In the past, the usual justification for such pay levels has been that leading companies need to be able to attract and retain top international talent. The market for directors has even been likened to that for footballers.
A case in point is Francesco Caio, who was due to leave his role as chief executive at Cable & Wireless as Employee Benefits went to press. An electronics engineer with an MBA from the management school Insead, he spent five years as a consultant with McKinsey in London, before joining Olivetti and then launching a mobile phone company, Omnitel. He was CEO of Italian domestic appliance company Merloni before setting up a business telecoms company, Netscalibur, from which he joined Cable & Wireless in 2003. Caio’s base salary at C&W was £700,000, plus an annual bonus of up to £1.05 million, with £375,000 guaranteed in the first year. He was granted a further £750,000 in shares, together with options worth a further £2.8 million. C&W also paid him £475,000 in pensions contributions during his time in office.
Whether Caio’s three years in charge strengthened the business is debatable – current earnings forecasts are gloomy and the company may be obliged to break up.
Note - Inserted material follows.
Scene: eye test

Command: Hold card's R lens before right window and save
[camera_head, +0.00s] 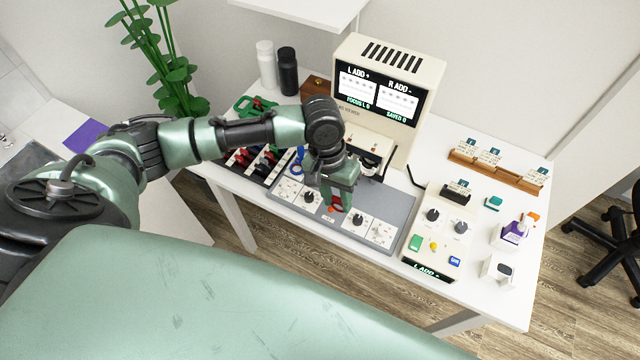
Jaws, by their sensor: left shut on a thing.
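My left gripper (338,204) points down over the grey panel (283,213), in front of the viewer. It is shut on a small red piece (336,202), seemingly a red lens; the fingers hide part of it. The cream viewer (425,80) has a screen (380,95) reading "L ADD +", "R ADD -", "FOCUS L 0" and "SAVED 0". My arm hides part of its front, and I cannot make out the windows clearly. A card (459,186) stands in a slot on the control box (416,238), whose display (428,270) reads "L ADD +". My right gripper is out of view.
The lens tray (240,172) with red and dark lenses lies left of the panel, near a blue ring (297,164). Green (415,242), yellow and blue buttons are on the control box. A wooden rack (495,171) holds cards. Bottles (288,72) stand at the back left.
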Even though his career is not typical of most directors, such individuals are frequently used to justify equally generous compensation packages for others.
Analysis of directors’ pay tends to focus on the FTSE 100, but it is more sensible to look at the top 350. The Directors’ pay report 2005 by Incomes Data Services shows that base median salaries for lead executives in the second tier of companies – the so-called Mid-250 – are around half the level of the top 100: £375,540 compared with £700,000. Median earnings, that is to say, including bonuses but excluding shares, were £1.6 million for the FTSE 100 and £736,000 for the Mid-250.
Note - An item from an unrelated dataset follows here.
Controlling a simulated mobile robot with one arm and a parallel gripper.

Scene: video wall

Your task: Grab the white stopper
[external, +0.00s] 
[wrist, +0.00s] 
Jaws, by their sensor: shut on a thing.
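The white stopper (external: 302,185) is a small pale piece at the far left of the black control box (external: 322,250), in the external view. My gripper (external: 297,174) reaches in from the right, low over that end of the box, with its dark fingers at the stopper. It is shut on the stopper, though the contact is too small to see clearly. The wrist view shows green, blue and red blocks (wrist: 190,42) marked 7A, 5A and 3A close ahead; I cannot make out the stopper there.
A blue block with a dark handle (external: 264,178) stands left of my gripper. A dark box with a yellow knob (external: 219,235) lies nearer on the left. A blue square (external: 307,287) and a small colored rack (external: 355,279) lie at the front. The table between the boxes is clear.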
These figures are from annual reports with year ends between June 2004 and June 2005, so they reflect the position as it was, rather than as it is today. However, the trends are unmistakable. Median salaries have risen by between 6.3% and 8.2%, but the increases in terms of total cash are higher (see table).
The difference between the median and the average is important. The average is boosted by the small minority of executives who received year-on-year increases of between 50% and 100%, while the median reflects the fact that at the other end of the scale there were individuals whose total pay fell by 20% or more. In fact, over a quarter of directors of Mid-250 companies received less cash than in the previous year.
Behind these raw figures, however, big shifts have been taking place in remuneration policies. Increased regulation and tougher accounting standards are starting to have a real impact, not on pay levels or rises, but on the ways in which executives are rewarded, and on the organisation’s responsiveness to shareholder concerns.
One example of the change is media company SMG (see box). As the company itself points out, it is not the only organisation that has responded to shareholder concerns over executive pay, but the extent of its shareholder involvement in shaping the new reward arrangements is unusual.
Although at SMG, bonus scheme maximums remained as they were, and maximum share grants were reduced, Steve Tatton, editor of Incomes Data Services’ monthly Executive Compensation Review, says that, in general, the restructuring of incentives is leading to an increase in potential payments.
Over the past four years, there has been a significant turnaround. In the 2001/2 reporting period salary rises were actually ahead of total cash increases. Over the last three reporting years, however, total cash increases have moved steadily further and further ahead.
In the last year, nearly half of FTSE 100 lead executives received long-term incentive awards compared with 13% in the previous reporting period. On these latest figures, incentives now account for over 50% of FTSE 100 lead executives’ earnings compared with 41% in the previous reporting period.
It looks as though this is a permanent shift, but there is still some way to go in terms of transparency, and of companies being able to justify what they do, whether to shareholders, employees or the public at large.
Option schemes have been heavily criticised – not always fairly, because in some companies options have been under water in that they have not delivered the expected returns – but they are still widespread. In the latest reporting period the proportion of FTSE 100 directors exercising share options rose significantly, from around 12% to 27%.
Some consultants are expressing concern that the general shift away from options is occurring just at the wrong moment in the cycle, and that companies are in danger of losing sight of the value of options as an incentive. Richard Lamptey, principal at Mercer Human Resource Consulting, says: "The whole point about stock plans was to put managers in the position of shareholders. Performance share grants don’t send the same strong message because, while shareholders suffer in a falling market, executives are protected."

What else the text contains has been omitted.